**Dataset extract:**
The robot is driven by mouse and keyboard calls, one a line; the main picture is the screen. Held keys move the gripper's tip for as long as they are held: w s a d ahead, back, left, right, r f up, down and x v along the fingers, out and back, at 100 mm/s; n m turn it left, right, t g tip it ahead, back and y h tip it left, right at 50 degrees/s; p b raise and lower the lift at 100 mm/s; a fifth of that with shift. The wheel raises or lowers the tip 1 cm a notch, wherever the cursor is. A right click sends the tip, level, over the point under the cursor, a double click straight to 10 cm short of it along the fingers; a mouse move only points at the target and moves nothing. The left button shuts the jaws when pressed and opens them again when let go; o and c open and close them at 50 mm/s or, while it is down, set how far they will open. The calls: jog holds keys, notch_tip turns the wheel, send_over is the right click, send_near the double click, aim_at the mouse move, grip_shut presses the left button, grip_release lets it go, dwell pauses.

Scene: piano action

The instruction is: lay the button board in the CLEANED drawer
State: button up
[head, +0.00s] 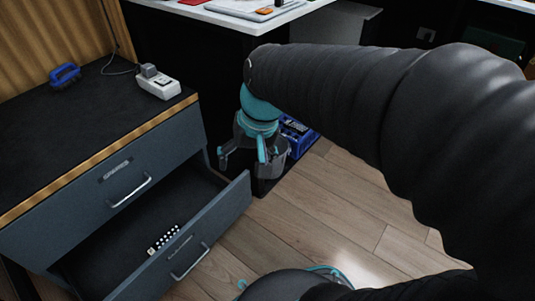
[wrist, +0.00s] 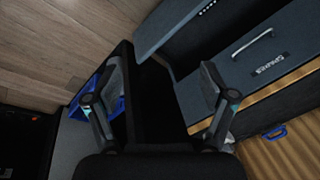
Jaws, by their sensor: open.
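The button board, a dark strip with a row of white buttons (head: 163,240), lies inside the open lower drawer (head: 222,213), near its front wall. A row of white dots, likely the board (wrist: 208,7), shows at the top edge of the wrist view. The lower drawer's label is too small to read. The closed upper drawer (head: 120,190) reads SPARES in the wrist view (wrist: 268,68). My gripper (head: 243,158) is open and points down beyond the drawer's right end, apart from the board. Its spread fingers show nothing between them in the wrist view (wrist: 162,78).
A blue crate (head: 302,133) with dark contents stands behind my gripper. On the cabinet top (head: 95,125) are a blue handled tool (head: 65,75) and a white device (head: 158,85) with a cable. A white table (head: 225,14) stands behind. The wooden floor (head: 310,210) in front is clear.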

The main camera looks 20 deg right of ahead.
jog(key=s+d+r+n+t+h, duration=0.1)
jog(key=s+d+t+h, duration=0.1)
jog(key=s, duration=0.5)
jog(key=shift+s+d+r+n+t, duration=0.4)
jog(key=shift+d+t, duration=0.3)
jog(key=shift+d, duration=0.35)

**What is being asked:**
Ignore the images and quote every line of the listing exactly.

**Final result:**
The robot is driven by mouse and keyboard calls, one a line; the main picture is the screen. Held keys move the gripper's tip for as long as they are held: w s a d ahead, back, left, right, r f up, down and x v along the fingers, out and back, at 100 mm/s; n m turn it left, right, t g tip it ahead, back and y h tip it left, right at 50 degrees/s; p b raise and lower the lift at 100 mm/s; a fifth of that with shift. The wheel raises or lowers the tip 1 cm a notch, wherever the cursor is. A right click sends the tip, level, over the point under the cursor, a double click straight to 10 cm short of it along the fingers; a mouse move only points at the target and moves nothing. The left button shuts the jaws when pressed and opens them again when let go; o and c open and close them at 50 mm/s or, while it is down, set how far they will open. The calls: jog holds keys, notch_tip turns the wheel, send_over is the right click, send_near the double click, aim_at the mouse move, grip_shut presses the left button, grip_release lets it go, dwell pauses.

Scene: piano action

The instruction is: lay the button board in the CLEANED drawer
State: button up
[head, +0.00s] 
[wrist, +0.00s] 
Jaws, by their sensor: open.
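The button board, a dark strip with a row of white buttons (head: 163,240), lies inside the open lower drawer (head: 222,213), near its front wall. A row of white dots, likely the board (wrist: 208,7), shows at the top edge of the wrist view. The lower drawer's label is too small to read. The closed upper drawer (head: 120,190) reads SPARES in the wrist view (wrist: 268,68). My gripper (head: 243,158) is open and points down beyond the drawer's right end, apart from the board. Its spread fingers show nothing between them in the wrist view (wrist: 162,78).
A blue crate (head: 302,133) with dark contents stands behind my gripper. On the cabinet top (head: 95,125) are a blue handled tool (head: 65,75) and a white device (head: 158,85) with a cable. A white table (head: 225,14) stands behind. The wooden floor (head: 310,210) in front is clear.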

The main camera looks 20 deg right of ahead.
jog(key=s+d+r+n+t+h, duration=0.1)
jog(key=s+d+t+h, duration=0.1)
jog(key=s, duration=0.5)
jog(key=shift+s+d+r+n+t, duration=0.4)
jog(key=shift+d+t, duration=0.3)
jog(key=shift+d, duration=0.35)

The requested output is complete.